With uncertainty around iron ore demand, Citi sees a risk for Australian economy

Citi’s commodity strategists highlighted the significant role of Iron ore fines 62% Fe CFR Futures in the Australian economy, emphasizing its contribution to profits and government revenues.

In the fiscal year 2024, iron ore economic profit from major mining companies BHP Group Ltd ADR (NYSE:BHP), Rio Tinto ADR (NYSE:RIO), and Fortescue Metals Group Ltd (ASX:FMG) was approximately A$36 billion. This figure represents a substantial portion of the total economic profit from Citi’s Australian mining coverage, which stood at around A$39 billion.

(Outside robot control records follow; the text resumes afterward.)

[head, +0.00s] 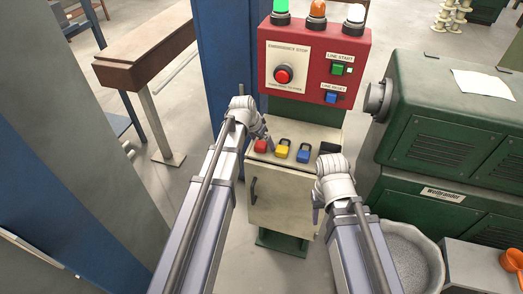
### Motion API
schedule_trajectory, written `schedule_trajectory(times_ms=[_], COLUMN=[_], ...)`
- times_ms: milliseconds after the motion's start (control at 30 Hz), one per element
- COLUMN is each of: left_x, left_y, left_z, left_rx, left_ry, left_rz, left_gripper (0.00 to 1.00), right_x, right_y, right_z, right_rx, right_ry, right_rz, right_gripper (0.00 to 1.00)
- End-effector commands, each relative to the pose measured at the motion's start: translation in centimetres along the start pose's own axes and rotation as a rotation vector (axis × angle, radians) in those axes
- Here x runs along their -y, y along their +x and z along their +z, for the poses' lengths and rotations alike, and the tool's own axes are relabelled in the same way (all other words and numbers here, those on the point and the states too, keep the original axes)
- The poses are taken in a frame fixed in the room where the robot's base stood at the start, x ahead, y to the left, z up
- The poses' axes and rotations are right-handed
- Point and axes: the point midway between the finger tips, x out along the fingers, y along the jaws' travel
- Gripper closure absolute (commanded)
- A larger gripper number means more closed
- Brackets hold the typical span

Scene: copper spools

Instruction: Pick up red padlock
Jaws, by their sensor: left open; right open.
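A red padlock (261,146) lies at the left of a small cabinet's top (273,161), beside a yellow padlock (282,150) and a blue padlock (303,155). My left gripper (268,141) is open, its fingers close to the red padlock; I cannot tell whether they touch it. My right gripper (318,208) is open and empty, low in front of the cabinet's right side, apart from the padlocks.
A red control panel (314,62) with an emergency stop button (283,75) stands above the cabinet. A blue column (222,60) is at the left. A green machine (450,130) and a grey tub (412,262) are at the right.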

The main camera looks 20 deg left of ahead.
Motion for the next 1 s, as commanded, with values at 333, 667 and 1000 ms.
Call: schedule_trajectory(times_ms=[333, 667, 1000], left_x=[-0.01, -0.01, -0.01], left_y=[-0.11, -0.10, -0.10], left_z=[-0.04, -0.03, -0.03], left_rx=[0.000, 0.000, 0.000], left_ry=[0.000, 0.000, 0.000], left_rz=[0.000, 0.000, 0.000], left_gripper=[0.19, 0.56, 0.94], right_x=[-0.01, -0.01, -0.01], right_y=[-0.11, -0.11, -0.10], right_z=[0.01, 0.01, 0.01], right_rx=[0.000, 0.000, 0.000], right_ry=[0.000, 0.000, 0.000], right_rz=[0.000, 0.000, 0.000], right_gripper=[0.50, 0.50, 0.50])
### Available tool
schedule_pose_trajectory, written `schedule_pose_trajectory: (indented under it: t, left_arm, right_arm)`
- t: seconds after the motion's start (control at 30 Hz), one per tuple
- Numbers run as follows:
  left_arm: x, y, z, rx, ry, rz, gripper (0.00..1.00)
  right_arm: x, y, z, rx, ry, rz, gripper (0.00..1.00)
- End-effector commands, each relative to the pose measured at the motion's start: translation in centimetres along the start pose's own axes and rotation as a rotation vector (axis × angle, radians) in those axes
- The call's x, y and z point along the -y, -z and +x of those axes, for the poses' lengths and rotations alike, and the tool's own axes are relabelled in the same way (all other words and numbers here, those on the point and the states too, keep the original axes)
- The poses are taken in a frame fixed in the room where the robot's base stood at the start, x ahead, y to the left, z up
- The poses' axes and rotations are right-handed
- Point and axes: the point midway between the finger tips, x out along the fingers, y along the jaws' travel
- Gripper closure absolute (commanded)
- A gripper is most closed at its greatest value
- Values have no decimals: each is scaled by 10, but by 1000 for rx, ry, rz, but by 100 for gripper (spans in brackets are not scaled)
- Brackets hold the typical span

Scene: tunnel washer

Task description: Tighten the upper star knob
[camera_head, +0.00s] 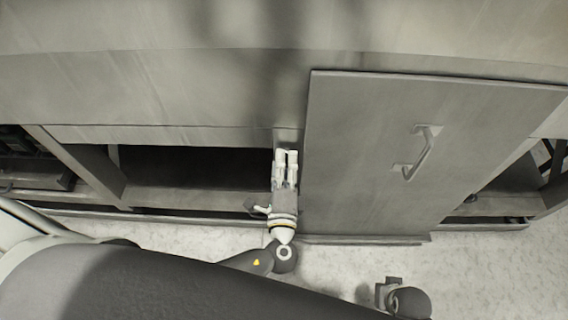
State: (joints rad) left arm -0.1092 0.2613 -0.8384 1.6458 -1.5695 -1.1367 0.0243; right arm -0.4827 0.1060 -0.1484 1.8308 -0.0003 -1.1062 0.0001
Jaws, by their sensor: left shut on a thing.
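My left gripper (286,156) reaches up from the bottom centre to the narrow post just left of the grey door panel (365,150). Its two pale fingers are close together, shut on the upper star knob at that post. The fingers hide the knob, so its shape and how far it is turned cannot be seen. A small dark part (251,204) shows left of the gripper's wrist; I cannot tell what it is. My right gripper cannot be made out.
The door panel has a bar handle (421,153) and stands right beside the left gripper. A dark open bay (195,167) lies to the left, under the machine's wide grey casing (180,80). Pale floor (335,260) shows in front. A dark rounded part (409,301) is at the bottom right.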

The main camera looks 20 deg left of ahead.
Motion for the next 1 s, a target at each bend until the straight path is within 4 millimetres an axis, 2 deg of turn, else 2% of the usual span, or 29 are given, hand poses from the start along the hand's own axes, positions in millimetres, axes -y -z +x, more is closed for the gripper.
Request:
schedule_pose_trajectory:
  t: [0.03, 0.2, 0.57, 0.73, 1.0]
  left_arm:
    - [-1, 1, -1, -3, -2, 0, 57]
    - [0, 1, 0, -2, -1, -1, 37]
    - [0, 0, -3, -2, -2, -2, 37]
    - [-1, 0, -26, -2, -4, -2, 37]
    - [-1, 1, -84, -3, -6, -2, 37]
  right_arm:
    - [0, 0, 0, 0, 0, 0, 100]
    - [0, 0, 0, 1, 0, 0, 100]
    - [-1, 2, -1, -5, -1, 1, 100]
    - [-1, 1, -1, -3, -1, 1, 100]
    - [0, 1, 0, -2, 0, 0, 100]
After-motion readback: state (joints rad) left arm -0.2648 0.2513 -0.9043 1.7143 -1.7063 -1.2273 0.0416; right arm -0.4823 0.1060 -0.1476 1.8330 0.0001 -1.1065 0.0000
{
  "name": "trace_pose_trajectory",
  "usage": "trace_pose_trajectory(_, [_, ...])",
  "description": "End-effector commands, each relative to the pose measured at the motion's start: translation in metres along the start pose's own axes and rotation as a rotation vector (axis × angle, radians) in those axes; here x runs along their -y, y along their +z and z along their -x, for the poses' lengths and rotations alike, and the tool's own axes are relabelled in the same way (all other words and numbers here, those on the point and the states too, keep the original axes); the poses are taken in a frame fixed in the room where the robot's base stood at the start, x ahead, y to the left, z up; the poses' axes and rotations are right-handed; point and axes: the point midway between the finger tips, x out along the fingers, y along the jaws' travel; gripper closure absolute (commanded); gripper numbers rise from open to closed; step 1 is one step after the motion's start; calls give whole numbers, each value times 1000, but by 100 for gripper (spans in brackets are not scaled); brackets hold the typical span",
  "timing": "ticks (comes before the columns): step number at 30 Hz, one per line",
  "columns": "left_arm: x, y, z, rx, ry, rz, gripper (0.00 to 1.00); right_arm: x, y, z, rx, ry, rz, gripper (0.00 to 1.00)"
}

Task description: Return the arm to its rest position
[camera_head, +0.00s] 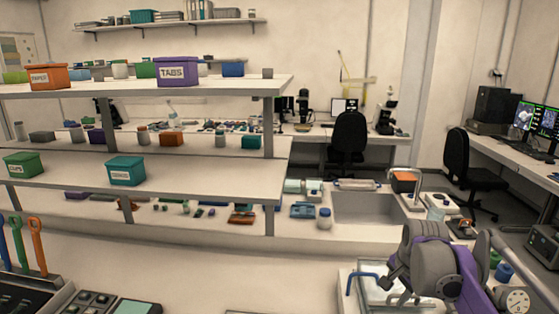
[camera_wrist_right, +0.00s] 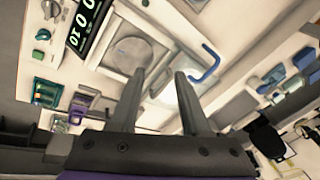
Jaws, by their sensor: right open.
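My right arm, grey and purple, is folded in the lower right of the head view. Its gripper shows clearly in the right wrist view (camera_wrist_right: 161,73), where its two grey fingers stand apart with nothing between them. The fingers are above the bench, near a scale with a round grey pan (camera_wrist_right: 138,52) and a lit display. The fingers hide part of the bench behind them. My left gripper is not in view.
A blue hooked handle (camera_head: 362,278) is close left of my right arm. A sink (camera_head: 370,208) lies behind it. A shelf rack with a purple TABS bin (camera_head: 177,71) fills the left. Coloured-handled tools (camera_head: 37,246) stand at lower left. The front-middle bench is clear.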

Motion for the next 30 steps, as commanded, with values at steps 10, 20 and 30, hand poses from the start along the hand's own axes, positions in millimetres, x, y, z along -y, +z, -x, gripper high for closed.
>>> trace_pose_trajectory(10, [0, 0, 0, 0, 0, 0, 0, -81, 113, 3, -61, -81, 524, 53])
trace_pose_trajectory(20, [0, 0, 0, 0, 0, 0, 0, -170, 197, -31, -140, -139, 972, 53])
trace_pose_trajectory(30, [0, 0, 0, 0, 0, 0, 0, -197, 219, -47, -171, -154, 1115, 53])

“Although there is near-term iron cost curve support, we see longer-term downside risk as the curve can reshape considerably on materially lower China demand,” it is said in the report.

The report also noted the near-term support for iron ore prices due to the cost curve. When iron ore prices are high, China’s imports from countries other than Australia, Brazil, and South Africa tend to increase to about 20 million tons per month.

Conversely, when prices drop to the US$90-US$100 per ton range, these imports shrink to roughly 10 million tons per month. As of July, imports had fallen to approximately 14 million tons per month.

Looking at the long-term outlook, Citi pointed out challenges related to China’s iron ore demand. The firm forecasts a stable per capita consumption of steel in China at around 660 kilograms per person in calendar years 2026 and 2027, followed by a gradual decline to approximately 560 kilograms by 2040 as urbanization rates mature.

Moreover, China’s proportion of electric arc furnace (EAF) based steel production is expected to increase from around 10% in 2023 to 24% by 2040, while blast furnace-based steel production is projected to decrease from 918 million tons in 2023 to 624 million tons in 2040.

The peak in China’s iron ore needs was in 2020 at 1.3 billion tons, with a predicted decrease to 1.1 billion tons by 2030 and 850 million tons by 2040.

Citi’s strategists concluded that a reduction in China’s demand could lower the top end of the global iron ore cost curve to about US$60 per ton, removing approximately 400 million tons per annum from the market.